**Written exercise**
Check every line below for the word "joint" and copy each one that has it.
— begin Given information —
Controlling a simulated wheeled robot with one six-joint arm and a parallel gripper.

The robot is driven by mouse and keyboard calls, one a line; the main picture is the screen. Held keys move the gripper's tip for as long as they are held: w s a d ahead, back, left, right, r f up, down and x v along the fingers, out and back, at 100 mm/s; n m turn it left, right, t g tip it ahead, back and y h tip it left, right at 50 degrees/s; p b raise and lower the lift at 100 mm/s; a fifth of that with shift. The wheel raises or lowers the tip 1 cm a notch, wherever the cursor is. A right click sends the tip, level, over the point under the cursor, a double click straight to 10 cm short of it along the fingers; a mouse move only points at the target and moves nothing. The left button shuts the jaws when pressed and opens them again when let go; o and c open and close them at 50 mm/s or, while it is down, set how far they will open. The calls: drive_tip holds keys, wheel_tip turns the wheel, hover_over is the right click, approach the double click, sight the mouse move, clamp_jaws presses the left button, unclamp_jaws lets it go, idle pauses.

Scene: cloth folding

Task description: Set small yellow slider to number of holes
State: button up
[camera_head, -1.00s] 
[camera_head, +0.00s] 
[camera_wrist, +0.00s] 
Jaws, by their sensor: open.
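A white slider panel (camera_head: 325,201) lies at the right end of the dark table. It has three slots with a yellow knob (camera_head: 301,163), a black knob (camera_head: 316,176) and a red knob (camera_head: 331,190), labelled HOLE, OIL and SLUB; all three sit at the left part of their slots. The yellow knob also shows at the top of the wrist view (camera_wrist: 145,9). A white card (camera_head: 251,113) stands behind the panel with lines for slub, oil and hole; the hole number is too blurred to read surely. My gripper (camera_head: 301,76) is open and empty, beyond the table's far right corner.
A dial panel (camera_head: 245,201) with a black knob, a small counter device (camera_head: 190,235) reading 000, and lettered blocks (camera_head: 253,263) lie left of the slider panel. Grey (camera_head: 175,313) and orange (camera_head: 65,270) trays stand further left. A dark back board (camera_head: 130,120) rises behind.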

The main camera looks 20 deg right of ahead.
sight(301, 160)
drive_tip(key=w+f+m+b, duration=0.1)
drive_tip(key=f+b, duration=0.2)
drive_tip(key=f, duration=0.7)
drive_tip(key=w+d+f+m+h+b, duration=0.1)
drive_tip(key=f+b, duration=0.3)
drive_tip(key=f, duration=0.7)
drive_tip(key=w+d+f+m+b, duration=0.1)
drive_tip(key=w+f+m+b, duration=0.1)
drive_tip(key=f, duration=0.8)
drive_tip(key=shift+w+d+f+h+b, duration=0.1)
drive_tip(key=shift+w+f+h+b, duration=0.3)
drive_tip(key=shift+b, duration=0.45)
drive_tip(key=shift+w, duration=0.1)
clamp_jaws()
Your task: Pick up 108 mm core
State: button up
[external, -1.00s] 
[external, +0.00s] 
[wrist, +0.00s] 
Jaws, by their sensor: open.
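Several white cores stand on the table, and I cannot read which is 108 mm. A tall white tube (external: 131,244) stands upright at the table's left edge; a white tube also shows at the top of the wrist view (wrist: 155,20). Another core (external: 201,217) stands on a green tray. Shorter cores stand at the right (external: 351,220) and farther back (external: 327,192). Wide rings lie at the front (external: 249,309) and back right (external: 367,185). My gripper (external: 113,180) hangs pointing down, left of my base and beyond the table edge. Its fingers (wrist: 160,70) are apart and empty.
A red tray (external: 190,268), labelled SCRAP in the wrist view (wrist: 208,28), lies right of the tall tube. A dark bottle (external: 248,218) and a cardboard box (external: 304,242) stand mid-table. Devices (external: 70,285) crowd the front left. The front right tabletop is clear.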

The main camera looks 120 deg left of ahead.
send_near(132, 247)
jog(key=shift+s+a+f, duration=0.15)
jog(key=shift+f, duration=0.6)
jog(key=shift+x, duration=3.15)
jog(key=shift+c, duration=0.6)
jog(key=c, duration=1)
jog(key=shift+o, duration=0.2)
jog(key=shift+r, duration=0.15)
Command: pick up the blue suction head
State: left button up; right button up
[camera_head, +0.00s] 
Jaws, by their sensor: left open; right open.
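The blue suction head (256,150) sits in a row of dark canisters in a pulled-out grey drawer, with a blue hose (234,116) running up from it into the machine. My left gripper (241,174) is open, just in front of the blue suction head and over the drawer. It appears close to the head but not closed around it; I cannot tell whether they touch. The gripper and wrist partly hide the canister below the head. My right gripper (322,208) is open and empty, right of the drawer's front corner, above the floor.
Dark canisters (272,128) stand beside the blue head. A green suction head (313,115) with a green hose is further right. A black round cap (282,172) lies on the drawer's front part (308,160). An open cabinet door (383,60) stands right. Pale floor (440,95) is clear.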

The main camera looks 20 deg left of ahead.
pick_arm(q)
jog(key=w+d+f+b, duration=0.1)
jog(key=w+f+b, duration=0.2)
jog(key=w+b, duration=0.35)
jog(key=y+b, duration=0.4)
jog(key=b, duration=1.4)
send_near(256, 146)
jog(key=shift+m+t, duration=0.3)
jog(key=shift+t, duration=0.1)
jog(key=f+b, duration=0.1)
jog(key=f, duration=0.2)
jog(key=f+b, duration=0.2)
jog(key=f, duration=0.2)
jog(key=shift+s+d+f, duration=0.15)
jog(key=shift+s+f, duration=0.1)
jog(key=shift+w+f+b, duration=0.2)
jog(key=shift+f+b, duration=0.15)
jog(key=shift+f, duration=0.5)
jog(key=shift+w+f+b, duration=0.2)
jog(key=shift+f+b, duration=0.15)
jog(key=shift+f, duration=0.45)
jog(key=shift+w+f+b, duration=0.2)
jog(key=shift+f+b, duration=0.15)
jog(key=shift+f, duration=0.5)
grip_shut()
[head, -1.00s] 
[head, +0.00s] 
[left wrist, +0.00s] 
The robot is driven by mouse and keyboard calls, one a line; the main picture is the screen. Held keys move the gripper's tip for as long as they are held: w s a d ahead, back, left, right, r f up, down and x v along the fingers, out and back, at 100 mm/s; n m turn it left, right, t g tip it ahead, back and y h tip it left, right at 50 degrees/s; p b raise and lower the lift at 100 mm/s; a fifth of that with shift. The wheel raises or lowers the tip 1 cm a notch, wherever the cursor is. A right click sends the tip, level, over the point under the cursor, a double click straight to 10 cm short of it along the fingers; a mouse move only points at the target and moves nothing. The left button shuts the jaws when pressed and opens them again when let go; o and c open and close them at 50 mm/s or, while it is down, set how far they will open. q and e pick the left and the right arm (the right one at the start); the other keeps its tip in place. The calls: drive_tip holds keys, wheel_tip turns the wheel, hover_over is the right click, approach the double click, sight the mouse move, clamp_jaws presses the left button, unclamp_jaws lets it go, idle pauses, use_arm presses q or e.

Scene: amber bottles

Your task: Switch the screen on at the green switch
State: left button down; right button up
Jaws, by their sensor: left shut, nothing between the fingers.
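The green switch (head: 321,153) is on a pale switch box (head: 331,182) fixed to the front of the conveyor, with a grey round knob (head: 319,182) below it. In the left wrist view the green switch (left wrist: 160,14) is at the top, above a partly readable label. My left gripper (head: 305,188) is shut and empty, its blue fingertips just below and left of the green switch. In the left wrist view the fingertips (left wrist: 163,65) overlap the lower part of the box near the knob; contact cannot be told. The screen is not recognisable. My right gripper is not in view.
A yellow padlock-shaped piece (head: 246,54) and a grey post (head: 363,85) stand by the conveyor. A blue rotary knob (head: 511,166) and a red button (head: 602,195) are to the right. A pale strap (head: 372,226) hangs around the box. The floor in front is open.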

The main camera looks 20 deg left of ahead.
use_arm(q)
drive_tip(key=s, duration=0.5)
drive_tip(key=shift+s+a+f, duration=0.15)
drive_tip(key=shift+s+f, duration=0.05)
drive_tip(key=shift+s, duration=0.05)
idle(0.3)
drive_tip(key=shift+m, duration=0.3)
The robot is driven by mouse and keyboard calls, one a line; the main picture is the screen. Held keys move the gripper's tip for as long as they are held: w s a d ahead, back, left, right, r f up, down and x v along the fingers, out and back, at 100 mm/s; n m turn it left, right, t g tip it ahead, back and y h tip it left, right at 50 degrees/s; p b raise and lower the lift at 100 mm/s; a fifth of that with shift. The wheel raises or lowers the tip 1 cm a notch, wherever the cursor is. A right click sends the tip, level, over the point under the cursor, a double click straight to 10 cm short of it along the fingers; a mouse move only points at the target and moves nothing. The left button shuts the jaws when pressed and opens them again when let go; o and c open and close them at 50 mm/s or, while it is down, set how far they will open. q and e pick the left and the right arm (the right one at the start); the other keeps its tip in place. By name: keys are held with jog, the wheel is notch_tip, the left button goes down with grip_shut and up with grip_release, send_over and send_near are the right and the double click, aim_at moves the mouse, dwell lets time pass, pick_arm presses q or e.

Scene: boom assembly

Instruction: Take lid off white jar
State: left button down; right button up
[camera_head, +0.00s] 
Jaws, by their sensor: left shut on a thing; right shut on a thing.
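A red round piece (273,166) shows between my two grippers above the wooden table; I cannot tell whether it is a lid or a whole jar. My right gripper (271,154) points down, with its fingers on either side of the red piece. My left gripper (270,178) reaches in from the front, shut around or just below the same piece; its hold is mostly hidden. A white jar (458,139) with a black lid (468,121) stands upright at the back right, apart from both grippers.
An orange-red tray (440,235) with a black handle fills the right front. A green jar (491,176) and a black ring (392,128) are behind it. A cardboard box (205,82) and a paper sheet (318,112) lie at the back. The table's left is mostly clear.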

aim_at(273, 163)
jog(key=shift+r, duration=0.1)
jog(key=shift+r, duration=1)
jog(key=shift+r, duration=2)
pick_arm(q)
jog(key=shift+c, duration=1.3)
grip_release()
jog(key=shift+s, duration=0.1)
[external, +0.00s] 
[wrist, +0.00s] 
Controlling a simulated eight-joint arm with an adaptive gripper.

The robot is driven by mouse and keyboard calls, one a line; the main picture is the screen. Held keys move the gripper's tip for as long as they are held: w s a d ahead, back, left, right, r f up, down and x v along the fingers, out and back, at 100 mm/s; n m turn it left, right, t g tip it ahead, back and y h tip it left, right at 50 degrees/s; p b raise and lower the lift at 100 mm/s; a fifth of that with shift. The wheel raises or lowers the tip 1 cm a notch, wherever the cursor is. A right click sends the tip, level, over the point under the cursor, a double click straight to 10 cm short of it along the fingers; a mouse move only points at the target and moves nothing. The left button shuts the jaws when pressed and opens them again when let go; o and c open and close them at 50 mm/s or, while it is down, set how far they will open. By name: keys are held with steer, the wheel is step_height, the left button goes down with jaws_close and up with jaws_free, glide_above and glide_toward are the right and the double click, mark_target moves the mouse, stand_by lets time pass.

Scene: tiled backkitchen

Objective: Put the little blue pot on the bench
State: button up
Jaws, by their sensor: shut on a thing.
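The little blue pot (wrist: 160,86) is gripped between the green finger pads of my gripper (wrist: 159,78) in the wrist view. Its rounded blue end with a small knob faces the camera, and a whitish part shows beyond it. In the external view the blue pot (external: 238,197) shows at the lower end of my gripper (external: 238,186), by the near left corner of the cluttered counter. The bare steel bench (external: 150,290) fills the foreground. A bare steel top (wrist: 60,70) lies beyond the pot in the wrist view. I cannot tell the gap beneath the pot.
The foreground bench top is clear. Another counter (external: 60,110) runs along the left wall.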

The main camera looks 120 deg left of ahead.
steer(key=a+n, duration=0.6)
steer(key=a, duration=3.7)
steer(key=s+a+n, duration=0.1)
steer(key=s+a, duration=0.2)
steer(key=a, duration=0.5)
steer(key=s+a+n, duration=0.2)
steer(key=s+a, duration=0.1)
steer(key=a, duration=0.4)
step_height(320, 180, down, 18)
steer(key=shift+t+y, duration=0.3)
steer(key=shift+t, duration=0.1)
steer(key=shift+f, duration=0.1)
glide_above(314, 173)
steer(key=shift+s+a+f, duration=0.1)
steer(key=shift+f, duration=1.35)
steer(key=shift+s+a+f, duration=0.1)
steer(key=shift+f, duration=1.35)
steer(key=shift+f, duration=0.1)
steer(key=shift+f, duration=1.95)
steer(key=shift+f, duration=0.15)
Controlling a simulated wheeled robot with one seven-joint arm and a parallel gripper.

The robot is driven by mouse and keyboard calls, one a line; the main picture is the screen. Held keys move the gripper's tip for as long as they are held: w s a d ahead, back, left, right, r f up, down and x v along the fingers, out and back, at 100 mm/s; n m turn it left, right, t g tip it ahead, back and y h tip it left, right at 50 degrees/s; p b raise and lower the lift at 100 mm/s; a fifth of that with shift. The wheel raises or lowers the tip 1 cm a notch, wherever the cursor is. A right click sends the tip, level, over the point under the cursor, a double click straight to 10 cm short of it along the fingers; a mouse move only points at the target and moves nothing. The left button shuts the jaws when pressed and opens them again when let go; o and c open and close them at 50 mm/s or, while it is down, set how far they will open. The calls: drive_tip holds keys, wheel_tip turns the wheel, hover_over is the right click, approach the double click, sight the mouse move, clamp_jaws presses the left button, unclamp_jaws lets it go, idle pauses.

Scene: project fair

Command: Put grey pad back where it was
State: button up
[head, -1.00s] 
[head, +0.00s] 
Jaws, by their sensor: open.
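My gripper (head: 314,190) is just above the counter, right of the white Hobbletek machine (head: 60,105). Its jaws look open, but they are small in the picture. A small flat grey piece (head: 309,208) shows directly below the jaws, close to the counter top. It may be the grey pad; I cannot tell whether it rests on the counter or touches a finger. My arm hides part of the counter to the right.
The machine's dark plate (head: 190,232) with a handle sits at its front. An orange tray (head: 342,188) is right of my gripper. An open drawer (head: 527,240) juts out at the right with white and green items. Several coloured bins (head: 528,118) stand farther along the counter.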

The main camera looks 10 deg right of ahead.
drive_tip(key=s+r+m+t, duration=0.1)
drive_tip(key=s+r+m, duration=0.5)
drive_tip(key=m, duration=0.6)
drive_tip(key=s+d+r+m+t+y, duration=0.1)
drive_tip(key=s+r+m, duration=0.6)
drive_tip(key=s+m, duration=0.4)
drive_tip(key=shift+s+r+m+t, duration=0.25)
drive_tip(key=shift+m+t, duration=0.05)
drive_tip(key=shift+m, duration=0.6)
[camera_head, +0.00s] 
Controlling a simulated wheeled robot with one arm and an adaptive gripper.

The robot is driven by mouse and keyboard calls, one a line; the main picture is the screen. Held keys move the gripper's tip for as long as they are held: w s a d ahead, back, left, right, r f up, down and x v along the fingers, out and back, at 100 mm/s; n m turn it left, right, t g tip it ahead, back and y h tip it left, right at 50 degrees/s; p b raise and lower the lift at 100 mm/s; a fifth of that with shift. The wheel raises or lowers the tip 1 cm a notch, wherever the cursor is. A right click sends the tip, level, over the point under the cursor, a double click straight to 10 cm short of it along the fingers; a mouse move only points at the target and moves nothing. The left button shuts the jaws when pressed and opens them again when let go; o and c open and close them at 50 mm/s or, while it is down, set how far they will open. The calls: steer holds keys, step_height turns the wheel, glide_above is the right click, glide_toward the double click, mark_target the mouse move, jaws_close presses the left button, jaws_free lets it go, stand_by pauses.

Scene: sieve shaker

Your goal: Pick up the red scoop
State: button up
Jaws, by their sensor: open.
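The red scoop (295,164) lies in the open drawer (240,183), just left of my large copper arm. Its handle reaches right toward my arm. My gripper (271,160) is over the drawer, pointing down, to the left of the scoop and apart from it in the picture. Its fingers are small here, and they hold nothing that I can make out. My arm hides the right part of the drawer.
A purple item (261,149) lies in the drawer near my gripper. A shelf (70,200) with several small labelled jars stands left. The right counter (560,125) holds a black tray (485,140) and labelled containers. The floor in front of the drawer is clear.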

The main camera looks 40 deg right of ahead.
— end Given information —
**Final result**
Controlling a simulated wheeled robot with one six-joint arm and a parallel gripper.
Controlling a simulated eight-joint arm with an adaptive gripper.
Controlling a simulated wheeled robot with one seven-joint arm and a parallel gripper.

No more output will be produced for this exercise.